Begin Exercise materials
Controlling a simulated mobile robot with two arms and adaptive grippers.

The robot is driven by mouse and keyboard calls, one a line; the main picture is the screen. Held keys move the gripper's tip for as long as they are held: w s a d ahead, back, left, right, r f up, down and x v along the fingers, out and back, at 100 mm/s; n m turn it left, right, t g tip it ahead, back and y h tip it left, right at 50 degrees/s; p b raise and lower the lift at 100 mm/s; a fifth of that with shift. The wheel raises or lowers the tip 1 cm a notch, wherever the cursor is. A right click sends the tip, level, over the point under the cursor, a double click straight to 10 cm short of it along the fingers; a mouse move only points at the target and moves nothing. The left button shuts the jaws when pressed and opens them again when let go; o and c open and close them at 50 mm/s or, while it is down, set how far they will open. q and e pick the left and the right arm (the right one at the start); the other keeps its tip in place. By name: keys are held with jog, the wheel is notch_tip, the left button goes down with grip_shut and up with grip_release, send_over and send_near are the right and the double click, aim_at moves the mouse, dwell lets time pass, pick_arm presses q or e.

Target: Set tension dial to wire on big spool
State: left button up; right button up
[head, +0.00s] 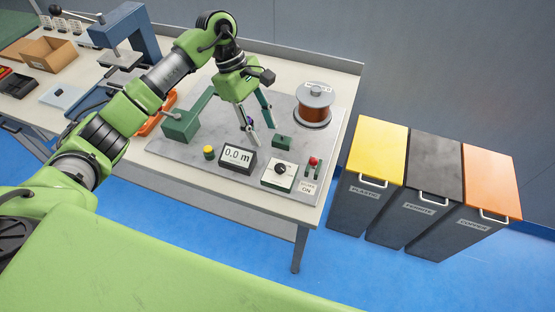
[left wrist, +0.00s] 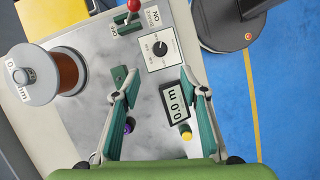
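The tension dial is a white square panel with a black round knob (head: 280,170), at the front right of the grey machine plate. It also shows upper middle in the left wrist view (left wrist: 160,46). The big spool (head: 314,109), wound with copper-coloured wire, stands at the back right; it shows at left in the left wrist view (left wrist: 68,71). Its label is too small to read surely. My left gripper (head: 260,133) is above the plate, behind the dial and apart from it. Its fingers are spread and empty (left wrist: 161,92). My right gripper is out of view.
A display reading 0.0 m (head: 238,157) and a yellow button (head: 209,152) lie left of the dial. A red-knobbed lever (head: 313,163) stands right of it. A small green block (head: 282,141) is behind it. Bins (head: 375,150) stand right of the table.

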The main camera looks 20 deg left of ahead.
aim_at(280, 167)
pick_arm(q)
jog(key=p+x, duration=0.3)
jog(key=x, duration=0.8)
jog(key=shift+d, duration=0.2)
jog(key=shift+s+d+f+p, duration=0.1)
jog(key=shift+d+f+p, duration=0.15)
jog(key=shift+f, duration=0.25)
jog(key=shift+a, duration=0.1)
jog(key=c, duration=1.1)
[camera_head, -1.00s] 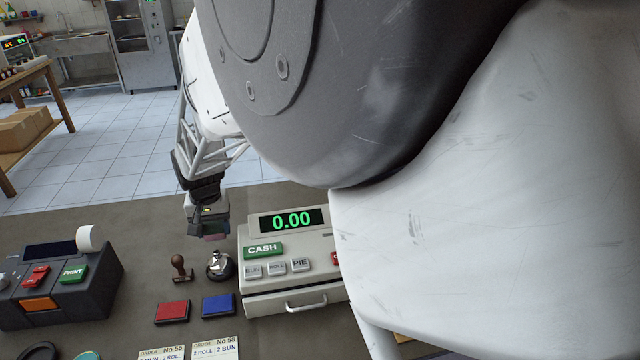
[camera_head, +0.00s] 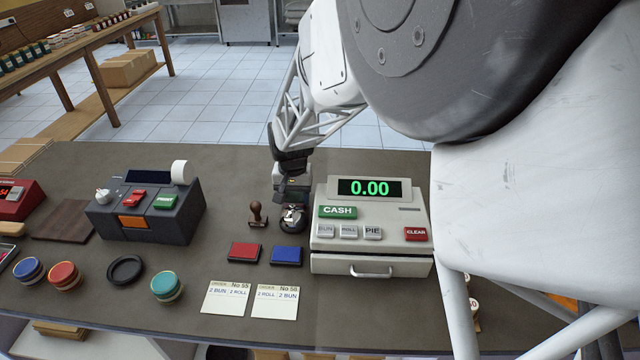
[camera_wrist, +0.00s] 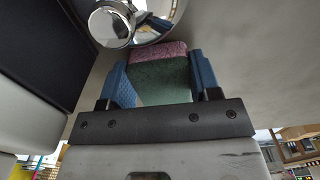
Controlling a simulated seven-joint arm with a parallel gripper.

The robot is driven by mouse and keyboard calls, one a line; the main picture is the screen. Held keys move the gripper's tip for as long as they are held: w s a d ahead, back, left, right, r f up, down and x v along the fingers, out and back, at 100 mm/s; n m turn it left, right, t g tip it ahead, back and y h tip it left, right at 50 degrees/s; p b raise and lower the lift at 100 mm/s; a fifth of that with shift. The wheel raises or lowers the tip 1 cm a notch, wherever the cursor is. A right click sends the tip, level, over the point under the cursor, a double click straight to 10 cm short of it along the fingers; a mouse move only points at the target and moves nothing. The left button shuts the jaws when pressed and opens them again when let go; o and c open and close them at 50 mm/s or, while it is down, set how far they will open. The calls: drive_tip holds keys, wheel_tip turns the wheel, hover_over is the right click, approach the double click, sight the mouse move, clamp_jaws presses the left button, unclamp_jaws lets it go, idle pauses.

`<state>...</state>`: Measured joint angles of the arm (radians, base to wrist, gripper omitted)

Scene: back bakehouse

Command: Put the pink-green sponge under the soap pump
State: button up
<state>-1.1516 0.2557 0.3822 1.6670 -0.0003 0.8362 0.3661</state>
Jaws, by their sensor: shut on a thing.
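The pink-green sponge (camera_wrist: 160,78) is between the blue finger pads of my gripper (camera_wrist: 161,82) in the wrist view, its pink layer at the top and its green face toward the camera. My gripper is shut on it. In the head view my gripper (camera_head: 292,191) is just behind the chrome bell and left of the cash register; the sponge is hard to make out there. I cannot make out a soap pump in either view.
The chrome bell (camera_head: 293,218) stands very close to my gripper. The cash register (camera_head: 372,259) is to its right, a wooden stamp (camera_head: 257,214) and a dark printer (camera_head: 150,222) to its left. Ink pads and order slips lie in front. The counter (camera_head: 235,170) behind the printer is clear.

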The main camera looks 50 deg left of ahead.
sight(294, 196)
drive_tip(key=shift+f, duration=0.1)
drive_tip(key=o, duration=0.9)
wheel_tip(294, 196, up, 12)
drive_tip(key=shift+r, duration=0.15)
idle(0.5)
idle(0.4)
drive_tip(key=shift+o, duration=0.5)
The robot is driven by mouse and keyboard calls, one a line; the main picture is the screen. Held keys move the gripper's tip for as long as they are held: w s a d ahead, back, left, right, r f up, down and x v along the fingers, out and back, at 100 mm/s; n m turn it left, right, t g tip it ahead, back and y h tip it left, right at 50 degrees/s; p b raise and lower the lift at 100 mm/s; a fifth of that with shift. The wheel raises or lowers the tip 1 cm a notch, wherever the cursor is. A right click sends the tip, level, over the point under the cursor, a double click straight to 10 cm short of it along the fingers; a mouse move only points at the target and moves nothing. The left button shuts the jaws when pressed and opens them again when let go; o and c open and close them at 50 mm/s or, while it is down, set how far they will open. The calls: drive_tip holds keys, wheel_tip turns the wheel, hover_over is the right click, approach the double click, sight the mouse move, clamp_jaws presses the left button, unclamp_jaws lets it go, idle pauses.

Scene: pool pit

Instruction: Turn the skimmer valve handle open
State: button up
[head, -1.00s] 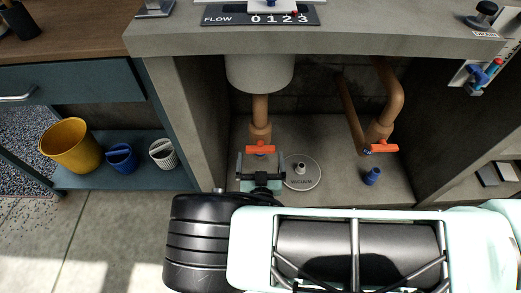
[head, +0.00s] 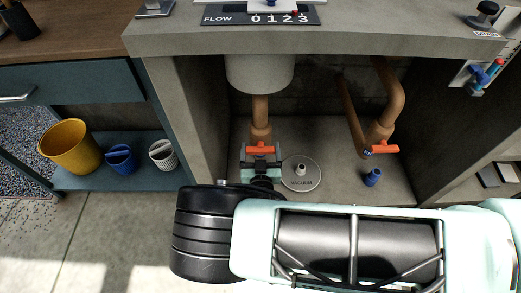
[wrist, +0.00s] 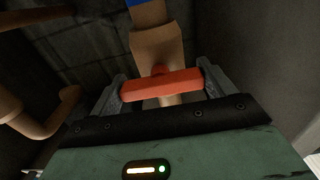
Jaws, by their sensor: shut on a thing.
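Two orange-red valve handles show under the counter in the head view. The left handle (head: 261,149) is on the copper-coloured pipe (head: 260,108) below a grey round basin. The right handle (head: 381,149) is on a bent pipe. No label tells which is the skimmer valve. My gripper (wrist: 162,82) is shut on the left handle, one finger at each end of the bar. In the wrist view this handle (wrist: 160,86) lies crosswise to its pipe, slightly tilted in the picture.
A round lid marked VACUUM (head: 301,174) lies just right of my gripper. A small blue fitting (head: 372,177) stands on the floor farther right. Grey cabinet walls flank the bay, with the left wall (head: 188,125) near. Buckets stand on a shelf at left.

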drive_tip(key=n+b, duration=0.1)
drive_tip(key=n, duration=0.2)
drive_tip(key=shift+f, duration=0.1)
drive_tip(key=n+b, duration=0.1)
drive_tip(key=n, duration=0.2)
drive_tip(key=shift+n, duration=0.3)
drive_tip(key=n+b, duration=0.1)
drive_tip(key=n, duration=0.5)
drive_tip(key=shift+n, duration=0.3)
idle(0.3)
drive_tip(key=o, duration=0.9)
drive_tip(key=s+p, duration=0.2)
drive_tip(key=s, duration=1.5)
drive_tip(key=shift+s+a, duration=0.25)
End Exercise materials
_Problem details_.
Looking above, find the stretch of lines that opens with the one holding "[left wrist, +0.00s]" and closes with the one holding "Controlling a simulated seven-joint". Copy it exactly, pictures excluded.

_Output for this task_.
[left wrist, +0.00s] 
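The tension dial is a white square panel with a black round knob (head: 280,170), at the front right of the grey machine plate. It also shows upper middle in the left wrist view (left wrist: 160,46). The big spool (head: 314,109), wound with copper-coloured wire, stands at the back right; it shows at left in the left wrist view (left wrist: 68,71). Its label is too small to read surely. My left gripper (head: 260,133) is above the plate, behind the dial and apart from it. Its fingers are spread and empty (left wrist: 161,92). My right gripper is out of view.
A display reading 0.0 m (head: 238,157) and a yellow button (head: 209,152) lie left of the dial. A red-knobbed lever (head: 313,163) stands right of it. A small green block (head: 282,141) is behind it. Bins (head: 375,150) stand right of the table.

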The main camera looks 20 deg left of ahead.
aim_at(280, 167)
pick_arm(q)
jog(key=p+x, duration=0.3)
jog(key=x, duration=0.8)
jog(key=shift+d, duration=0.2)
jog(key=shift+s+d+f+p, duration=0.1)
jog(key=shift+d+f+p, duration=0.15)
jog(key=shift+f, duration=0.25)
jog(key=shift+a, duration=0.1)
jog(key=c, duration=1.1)
[camera_head, -1.00s] 
[camera_head, +0.00s] 
[camera_wrist, +0.00s] 
Controlling a simulated seven-joint arm with a parallel gripper.

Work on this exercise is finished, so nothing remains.